- Stated task: Copy the data word for word, keeping every line.

### Records supplied ###

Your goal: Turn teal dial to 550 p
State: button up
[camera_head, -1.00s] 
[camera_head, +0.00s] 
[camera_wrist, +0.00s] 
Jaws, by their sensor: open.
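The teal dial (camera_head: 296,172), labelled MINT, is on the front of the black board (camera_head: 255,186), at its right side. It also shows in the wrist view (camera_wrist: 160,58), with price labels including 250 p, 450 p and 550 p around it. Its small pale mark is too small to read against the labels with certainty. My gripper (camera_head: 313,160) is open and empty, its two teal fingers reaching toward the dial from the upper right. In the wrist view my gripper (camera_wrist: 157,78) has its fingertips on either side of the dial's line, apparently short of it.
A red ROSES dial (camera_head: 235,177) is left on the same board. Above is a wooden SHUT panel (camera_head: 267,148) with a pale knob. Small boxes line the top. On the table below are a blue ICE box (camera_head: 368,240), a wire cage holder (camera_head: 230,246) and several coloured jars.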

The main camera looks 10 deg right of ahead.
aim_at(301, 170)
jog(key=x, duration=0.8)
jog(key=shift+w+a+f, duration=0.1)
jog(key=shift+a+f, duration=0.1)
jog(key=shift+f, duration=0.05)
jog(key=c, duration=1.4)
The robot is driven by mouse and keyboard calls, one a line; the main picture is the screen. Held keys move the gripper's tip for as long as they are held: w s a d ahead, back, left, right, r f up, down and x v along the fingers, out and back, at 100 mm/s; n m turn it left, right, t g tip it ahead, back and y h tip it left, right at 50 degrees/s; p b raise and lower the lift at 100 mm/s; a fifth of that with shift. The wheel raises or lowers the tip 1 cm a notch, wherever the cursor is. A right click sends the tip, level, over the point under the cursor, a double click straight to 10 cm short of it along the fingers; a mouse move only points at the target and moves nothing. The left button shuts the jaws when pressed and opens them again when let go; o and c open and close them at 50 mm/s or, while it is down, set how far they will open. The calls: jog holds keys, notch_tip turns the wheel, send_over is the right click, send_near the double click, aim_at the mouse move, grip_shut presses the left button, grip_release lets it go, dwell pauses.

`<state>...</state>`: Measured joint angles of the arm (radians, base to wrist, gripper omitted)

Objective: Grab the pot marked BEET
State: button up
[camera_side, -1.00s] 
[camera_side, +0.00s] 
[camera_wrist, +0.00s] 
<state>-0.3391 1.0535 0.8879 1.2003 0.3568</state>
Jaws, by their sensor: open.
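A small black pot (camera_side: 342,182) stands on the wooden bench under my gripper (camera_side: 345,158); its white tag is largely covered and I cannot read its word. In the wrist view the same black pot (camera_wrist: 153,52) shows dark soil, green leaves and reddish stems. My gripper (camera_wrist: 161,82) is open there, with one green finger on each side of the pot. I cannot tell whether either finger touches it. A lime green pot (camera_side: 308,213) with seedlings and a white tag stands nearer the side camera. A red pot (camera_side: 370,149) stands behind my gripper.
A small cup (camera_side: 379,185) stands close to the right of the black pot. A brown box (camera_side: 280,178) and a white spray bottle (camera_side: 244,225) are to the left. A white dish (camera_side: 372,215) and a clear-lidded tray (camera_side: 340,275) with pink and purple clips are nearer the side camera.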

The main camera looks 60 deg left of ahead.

###

- Response for this exercise:
Your goal: Turn teal dial to 550 p
State: button up
[camera_head, -1.00s] 
[camera_head, +0.00s] 
[camera_wrist, +0.00s] 
Jaws, by their sensor: open.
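The teal dial (camera_head: 296,172), labelled MINT, is on the front of the black board (camera_head: 255,186), at its right side. It also shows in the wrist view (camera_wrist: 160,58), with price labels including 250 p, 450 p and 550 p around it. Its small pale mark is too small to read against the labels with certainty. My gripper (camera_head: 313,160) is open and empty, its two teal fingers reaching toward the dial from the upper right. In the wrist view my gripper (camera_wrist: 157,78) has its fingertips on either side of the dial's line, apparently short of it.
A red ROSES dial (camera_head: 235,177) is left on the same board. Above is a wooden SHUT panel (camera_head: 267,148) with a pale knob. Small boxes line the top. On the table below are a blue ICE box (camera_head: 368,240), a wire cage holder (camera_head: 230,246) and several coloured jars.

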The main camera looks 10 deg right of ahead.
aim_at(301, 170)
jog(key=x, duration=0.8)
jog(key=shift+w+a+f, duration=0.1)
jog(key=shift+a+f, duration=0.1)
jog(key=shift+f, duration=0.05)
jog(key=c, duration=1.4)
The robot is driven by mouse and keyboard calls, one a line; the main picture is the screen. Held keys move the gripper's tip for as long as they are held: w s a d ahead, back, left, right, r f up, down and x v along the fingers, out and back, at 100 mm/s; n m turn it left, right, t g tip it ahead, back and y h tip it left, right at 50 degrees/s; p b raise and lower the lift at 100 mm/s; a fifth of that with shift. The wheel raises or lowers the tip 1 cm a notch, wherever the cursor is. A right click sends the tip, level, over the point under the cursor, a double click straight to 10 cm short of it along the fingers; a mouse move only points at the target and moves nothing. The left button shuts the jaws when pressed and opens them again when let go; o and c open and close them at 50 mm/s or, while it is down, set how far they will open. The calls: jog holds keys, notch_tip turns the wheel, send_over is the right click, send_near the double click, aim_at the mouse move, grip_shut presses the left button, grip_release lets it go, dwell pauses.

`<state>...</state>`: Measured joint angles of the arm (radians, base to wrist, gripper omitted)

Objective: Grab the pot marked BEET
State: button up
[camera_side, -1.00s] 
[camera_side, +0.00s] 
[camera_wrist, +0.00s] 
<state>-0.3391 1.0535 0.8879 1.2003 0.3568</state>
Jaws, by their sensor: open.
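A small black pot (camera_side: 342,182) stands on the wooden bench under my gripper (camera_side: 345,158); its white tag is largely covered and I cannot read its word. In the wrist view the same black pot (camera_wrist: 153,52) shows dark soil, green leaves and reddish stems. My gripper (camera_wrist: 161,82) is open there, with one green finger on each side of the pot. I cannot tell whether either finger touches it. A lime green pot (camera_side: 308,213) with seedlings and a white tag stands nearer the side camera. A red pot (camera_side: 370,149) stands behind my gripper.
A small cup (camera_side: 379,185) stands close to the right of the black pot. A brown box (camera_side: 280,178) and a white spray bottle (camera_side: 244,225) are to the left. A white dish (camera_side: 372,215) and a clear-lidded tray (camera_side: 340,275) with pink and purple clips are nearer the side camera.

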The main camera looks 60 deg left of ahead.

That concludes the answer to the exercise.